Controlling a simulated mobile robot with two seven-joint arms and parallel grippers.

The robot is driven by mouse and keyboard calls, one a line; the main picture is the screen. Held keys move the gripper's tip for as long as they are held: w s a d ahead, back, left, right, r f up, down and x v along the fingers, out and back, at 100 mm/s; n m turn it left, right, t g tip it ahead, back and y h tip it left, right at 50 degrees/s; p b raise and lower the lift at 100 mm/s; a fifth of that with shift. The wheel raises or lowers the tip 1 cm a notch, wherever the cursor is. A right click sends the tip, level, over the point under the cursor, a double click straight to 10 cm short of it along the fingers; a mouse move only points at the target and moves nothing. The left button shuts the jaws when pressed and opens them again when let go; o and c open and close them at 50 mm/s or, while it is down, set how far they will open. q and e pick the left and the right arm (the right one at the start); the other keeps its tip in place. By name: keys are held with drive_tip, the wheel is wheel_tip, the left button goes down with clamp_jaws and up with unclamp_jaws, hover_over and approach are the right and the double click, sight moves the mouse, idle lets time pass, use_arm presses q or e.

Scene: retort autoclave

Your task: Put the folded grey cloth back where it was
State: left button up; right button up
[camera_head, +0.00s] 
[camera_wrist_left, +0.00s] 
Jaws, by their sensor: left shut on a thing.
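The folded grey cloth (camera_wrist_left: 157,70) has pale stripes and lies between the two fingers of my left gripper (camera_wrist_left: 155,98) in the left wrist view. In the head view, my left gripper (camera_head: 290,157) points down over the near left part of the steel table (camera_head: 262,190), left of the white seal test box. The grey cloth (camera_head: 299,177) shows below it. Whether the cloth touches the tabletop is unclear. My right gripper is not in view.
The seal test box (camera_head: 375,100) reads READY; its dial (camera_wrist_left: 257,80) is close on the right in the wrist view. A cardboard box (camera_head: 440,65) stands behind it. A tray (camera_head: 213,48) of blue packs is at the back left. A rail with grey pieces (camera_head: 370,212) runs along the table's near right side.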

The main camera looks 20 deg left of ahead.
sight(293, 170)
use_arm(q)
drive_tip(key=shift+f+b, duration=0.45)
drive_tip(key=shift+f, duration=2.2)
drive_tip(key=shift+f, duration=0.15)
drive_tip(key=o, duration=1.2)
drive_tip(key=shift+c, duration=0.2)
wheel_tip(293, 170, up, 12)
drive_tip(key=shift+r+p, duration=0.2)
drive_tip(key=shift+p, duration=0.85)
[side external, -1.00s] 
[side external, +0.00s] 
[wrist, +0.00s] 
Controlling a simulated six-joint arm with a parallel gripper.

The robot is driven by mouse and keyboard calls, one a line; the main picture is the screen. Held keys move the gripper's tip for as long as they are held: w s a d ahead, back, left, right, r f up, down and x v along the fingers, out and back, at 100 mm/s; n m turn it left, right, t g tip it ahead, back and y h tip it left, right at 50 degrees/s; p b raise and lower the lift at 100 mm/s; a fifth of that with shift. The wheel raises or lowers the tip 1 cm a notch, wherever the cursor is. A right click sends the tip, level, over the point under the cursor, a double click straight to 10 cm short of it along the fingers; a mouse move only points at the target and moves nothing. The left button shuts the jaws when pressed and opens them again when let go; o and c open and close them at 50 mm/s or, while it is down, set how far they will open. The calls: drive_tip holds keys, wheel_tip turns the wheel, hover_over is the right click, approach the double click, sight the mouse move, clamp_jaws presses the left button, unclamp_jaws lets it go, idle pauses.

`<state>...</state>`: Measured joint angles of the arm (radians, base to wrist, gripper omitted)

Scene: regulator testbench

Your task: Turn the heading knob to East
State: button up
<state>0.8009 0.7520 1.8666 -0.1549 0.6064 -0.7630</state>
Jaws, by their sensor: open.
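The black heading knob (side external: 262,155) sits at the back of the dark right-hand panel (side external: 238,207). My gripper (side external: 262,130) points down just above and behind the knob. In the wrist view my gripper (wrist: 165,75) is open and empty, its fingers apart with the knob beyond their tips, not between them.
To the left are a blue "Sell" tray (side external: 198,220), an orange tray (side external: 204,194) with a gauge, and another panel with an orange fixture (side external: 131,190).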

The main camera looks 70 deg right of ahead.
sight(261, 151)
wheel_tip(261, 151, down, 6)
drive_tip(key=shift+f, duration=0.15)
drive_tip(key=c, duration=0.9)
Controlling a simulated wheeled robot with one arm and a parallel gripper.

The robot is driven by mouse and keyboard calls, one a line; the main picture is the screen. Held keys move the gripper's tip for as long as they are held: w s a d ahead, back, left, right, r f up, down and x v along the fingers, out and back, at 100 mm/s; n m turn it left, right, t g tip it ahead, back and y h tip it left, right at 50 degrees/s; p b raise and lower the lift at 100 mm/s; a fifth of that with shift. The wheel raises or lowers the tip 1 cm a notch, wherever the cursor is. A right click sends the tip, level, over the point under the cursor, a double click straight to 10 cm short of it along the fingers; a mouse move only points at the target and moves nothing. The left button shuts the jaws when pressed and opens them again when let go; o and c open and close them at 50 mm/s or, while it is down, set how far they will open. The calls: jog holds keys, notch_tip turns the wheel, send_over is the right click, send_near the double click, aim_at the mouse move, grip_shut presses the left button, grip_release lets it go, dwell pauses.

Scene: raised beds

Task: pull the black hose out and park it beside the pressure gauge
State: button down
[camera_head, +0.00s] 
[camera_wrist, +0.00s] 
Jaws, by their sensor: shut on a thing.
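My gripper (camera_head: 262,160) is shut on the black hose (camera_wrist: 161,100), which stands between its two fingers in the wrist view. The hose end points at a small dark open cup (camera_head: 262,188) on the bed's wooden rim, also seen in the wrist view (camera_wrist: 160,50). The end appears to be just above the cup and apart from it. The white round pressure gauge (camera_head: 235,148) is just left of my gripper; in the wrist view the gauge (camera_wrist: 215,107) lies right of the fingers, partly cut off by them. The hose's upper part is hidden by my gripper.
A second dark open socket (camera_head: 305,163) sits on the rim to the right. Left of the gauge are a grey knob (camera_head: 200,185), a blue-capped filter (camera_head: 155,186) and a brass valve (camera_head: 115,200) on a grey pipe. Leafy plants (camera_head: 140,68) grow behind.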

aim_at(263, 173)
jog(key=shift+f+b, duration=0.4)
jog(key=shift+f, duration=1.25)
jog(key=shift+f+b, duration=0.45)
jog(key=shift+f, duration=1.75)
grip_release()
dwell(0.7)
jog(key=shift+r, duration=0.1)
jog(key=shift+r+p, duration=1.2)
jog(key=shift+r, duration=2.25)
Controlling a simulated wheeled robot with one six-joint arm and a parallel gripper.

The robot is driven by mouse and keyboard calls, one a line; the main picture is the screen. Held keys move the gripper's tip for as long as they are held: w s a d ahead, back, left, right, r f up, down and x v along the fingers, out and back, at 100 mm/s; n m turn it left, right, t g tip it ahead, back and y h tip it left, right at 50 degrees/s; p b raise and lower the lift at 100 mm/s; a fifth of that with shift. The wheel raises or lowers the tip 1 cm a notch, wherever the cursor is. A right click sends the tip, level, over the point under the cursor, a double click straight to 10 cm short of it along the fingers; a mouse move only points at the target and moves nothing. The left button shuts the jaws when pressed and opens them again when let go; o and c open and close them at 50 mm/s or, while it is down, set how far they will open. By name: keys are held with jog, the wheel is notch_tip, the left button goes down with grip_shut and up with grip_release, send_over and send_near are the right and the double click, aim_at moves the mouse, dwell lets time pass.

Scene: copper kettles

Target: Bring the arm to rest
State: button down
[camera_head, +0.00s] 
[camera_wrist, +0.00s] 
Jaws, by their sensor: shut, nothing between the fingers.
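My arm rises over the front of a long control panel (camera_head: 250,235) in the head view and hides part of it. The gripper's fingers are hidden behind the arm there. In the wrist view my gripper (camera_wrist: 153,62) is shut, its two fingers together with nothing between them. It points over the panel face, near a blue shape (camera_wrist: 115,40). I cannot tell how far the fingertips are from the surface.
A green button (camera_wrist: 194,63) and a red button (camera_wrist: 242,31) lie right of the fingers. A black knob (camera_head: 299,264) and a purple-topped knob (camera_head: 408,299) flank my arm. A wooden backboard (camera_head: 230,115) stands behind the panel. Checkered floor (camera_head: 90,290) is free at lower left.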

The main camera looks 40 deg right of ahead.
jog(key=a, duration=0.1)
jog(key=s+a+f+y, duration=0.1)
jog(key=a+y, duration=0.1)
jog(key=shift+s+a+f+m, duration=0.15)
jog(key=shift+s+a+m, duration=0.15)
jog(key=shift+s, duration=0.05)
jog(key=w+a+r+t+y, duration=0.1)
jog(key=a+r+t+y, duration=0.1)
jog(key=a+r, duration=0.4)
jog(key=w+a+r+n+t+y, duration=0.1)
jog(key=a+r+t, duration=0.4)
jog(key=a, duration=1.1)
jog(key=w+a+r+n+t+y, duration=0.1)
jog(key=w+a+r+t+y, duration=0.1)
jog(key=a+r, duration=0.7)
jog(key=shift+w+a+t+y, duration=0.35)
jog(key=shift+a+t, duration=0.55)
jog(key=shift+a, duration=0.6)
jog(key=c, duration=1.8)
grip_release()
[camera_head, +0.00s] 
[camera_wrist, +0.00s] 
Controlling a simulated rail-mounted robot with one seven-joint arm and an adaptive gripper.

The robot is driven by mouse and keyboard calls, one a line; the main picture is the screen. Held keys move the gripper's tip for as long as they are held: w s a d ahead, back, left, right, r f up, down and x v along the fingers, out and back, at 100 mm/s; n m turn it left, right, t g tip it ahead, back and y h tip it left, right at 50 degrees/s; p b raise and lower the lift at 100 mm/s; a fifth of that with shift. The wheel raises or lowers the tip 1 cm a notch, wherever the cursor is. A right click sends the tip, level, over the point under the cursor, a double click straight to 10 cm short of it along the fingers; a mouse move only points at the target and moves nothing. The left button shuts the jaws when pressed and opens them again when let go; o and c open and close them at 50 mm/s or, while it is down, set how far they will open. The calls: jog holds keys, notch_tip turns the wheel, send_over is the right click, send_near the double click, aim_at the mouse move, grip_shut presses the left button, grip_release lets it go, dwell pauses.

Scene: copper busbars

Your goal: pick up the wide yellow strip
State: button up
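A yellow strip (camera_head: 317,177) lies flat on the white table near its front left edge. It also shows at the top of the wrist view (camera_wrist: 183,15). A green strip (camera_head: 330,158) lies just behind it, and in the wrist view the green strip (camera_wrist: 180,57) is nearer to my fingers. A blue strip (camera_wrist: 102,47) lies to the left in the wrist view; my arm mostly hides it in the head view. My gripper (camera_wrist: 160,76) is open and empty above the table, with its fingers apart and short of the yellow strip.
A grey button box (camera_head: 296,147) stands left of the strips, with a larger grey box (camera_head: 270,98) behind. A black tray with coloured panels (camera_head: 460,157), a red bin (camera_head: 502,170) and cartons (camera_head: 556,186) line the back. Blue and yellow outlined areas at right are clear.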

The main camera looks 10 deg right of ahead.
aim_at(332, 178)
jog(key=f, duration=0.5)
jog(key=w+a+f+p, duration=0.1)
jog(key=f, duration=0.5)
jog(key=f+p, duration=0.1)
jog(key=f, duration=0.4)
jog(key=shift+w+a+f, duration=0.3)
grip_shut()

....................

- [TASK]: In the data above, find the line that contains "Scene: copper kettles" and the line that contains "Controlling a simulated rail-mounted". Repeat exactly those lines and every line between them, and only those.

- [RESPONSE TO THIS TASK]:
Scene: copper kettles

Target: Bring the arm to rest
State: button down
[camera_head, +0.00s] 
[camera_wrist, +0.00s] 
Jaws, by their sensor: shut, nothing between the fingers.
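My arm rises over the front of a long control panel (camera_head: 250,235) in the head view and hides part of it. The gripper's fingers are hidden behind the arm there. In the wrist view my gripper (camera_wrist: 153,62) is shut, its two fingers together with nothing between them. It points over the panel face, near a blue shape (camera_wrist: 115,40). I cannot tell how far the fingertips are from the surface.
A green button (camera_wrist: 194,63) and a red button (camera_wrist: 242,31) lie right of the fingers. A black knob (camera_head: 299,264) and a purple-topped knob (camera_head: 408,299) flank my arm. A wooden backboard (camera_head: 230,115) stands behind the panel. Checkered floor (camera_head: 90,290) is free at lower left.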

The main camera looks 40 deg right of ahead.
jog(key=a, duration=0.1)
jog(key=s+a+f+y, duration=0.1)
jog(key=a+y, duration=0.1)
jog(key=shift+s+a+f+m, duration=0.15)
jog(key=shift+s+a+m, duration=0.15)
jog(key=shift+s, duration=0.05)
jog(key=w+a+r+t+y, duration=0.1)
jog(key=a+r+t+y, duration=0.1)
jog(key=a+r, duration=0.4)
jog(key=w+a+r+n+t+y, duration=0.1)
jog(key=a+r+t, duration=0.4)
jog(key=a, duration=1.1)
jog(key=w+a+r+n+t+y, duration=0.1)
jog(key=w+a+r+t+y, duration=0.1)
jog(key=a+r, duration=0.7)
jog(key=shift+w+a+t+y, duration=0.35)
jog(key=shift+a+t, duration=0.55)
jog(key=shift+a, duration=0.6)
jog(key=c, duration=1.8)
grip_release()
[camera_head, +0.00s] 
[camera_wrist, +0.00s] 
Controlling a simulated rail-mounted robot with one seven-joint arm and an adaptive gripper.

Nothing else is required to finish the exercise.